Na última semana, quando foi colocado em votação pelo presidente da casa, deputado Arthur Lira (PP-AL), na base de muita reclamação no momento de deliberação em Plenário, o substitutivo ao PL 5.230/23 do relator Mendonça Filho simplesmente desconsiderou dezenas de mudanças feitas pelo Senado, atenuando mudanças mais substanciais à Reforma de 2017. Nem é preciso lembrar que o ministro da Educação de Michel Temer em 2017 era o próprio deputado-relator em 2024 da “reforma da reforma” do Ensino Médio tendo se posicionado em diversos momentos de modo extremamente otimista com as mudanças que haviam sido feitas há sete anos.
Diante do quadro exposto, nova pergunta: alguma dúvida que logo debateremos a “reforma da reforma da reforma” ou a pressão de diversos setores em prol da revogação do ensino médio?

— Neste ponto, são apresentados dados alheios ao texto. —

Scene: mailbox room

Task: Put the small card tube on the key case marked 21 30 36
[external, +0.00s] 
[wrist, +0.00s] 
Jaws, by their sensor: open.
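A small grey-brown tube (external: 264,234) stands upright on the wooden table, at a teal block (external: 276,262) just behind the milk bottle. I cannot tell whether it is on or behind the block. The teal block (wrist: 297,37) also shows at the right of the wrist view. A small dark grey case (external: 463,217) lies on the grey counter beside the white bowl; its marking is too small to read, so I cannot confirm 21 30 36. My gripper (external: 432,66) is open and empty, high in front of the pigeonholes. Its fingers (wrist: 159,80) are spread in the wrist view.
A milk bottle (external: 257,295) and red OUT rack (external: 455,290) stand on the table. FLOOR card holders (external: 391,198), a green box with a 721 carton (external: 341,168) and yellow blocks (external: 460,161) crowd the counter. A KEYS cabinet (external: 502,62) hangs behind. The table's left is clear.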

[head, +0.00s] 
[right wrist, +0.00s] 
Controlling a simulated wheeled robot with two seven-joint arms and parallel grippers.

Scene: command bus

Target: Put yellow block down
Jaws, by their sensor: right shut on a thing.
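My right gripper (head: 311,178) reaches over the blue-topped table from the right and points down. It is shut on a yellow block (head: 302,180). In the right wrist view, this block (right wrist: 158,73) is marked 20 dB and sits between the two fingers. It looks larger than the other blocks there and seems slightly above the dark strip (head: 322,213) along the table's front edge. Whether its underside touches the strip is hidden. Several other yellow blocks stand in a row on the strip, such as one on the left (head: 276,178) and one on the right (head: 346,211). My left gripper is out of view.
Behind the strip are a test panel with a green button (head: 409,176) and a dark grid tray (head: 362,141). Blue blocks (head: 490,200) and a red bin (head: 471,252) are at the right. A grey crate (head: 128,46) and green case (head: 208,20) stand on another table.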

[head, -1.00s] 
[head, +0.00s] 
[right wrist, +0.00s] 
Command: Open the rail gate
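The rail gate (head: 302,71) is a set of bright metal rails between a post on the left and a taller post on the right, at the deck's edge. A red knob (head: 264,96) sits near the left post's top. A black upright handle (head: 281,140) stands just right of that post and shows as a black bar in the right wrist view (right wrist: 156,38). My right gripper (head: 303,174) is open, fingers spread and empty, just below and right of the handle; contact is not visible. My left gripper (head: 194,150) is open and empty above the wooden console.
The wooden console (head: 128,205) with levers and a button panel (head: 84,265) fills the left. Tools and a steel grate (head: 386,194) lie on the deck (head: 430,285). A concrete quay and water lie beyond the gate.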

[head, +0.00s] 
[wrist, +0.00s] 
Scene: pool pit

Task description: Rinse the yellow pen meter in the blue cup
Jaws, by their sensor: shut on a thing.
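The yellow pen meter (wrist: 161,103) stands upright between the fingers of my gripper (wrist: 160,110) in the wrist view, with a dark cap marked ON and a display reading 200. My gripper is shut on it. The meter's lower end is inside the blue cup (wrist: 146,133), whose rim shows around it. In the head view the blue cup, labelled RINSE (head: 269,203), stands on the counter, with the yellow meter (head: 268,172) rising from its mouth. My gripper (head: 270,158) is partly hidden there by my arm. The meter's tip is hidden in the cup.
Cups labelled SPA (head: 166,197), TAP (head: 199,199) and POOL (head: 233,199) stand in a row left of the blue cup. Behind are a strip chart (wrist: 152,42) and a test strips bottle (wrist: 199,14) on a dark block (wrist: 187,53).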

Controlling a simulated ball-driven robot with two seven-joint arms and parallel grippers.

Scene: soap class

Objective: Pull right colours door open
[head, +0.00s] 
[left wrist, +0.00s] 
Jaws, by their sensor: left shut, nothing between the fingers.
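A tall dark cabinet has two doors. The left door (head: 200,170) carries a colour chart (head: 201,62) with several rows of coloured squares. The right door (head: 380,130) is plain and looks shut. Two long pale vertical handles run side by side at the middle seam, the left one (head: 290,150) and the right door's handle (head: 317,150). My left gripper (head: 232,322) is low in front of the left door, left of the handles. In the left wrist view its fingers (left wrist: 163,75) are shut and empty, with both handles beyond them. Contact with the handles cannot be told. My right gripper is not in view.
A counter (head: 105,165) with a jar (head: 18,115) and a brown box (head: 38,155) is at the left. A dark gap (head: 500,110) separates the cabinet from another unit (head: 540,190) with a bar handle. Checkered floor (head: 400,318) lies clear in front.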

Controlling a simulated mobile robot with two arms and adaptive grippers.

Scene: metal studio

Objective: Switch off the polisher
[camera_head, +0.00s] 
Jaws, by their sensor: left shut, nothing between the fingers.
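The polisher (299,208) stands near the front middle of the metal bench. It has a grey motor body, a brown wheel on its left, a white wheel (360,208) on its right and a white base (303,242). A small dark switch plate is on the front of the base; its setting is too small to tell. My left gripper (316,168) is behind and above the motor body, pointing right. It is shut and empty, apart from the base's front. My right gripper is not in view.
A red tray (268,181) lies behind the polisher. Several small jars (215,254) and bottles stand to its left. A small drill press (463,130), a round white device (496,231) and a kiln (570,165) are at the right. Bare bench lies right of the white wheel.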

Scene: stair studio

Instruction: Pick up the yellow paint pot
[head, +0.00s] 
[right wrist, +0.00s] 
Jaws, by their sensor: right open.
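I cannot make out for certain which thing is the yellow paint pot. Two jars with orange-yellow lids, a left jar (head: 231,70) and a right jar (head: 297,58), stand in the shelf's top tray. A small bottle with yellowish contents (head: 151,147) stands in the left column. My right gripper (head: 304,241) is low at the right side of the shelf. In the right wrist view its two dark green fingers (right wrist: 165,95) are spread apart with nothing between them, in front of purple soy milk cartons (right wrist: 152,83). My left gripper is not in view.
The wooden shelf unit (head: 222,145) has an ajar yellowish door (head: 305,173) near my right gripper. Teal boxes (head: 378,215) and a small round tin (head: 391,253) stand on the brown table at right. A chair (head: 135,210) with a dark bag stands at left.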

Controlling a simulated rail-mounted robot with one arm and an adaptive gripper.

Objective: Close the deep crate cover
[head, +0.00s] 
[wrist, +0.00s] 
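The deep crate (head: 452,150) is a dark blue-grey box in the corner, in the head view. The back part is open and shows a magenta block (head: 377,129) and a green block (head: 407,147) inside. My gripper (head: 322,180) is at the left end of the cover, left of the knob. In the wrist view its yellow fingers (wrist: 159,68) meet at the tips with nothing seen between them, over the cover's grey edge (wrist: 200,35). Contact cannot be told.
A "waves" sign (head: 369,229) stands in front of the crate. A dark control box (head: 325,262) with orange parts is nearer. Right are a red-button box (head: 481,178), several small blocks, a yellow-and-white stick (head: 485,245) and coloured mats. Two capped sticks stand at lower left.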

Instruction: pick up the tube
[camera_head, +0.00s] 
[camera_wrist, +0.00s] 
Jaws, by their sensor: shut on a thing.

É sempre salutar lembrar que por mais boas intenções que muitos possam ter ao longo desse debate o que prevalece, no final das contas, é o quadro de correlação das forças políticas. O fato de não ter uma maioria estável no Legislativo tem custado – e muito – para o atual governo. Ao mesmo tempo que procura ouvir as bases, precisa negociar o quanto pode a fim de não derreter a já combalida base de sustentação política. A votação recente das mudanças no novo ensino médio é só mais um capítulo dessa história.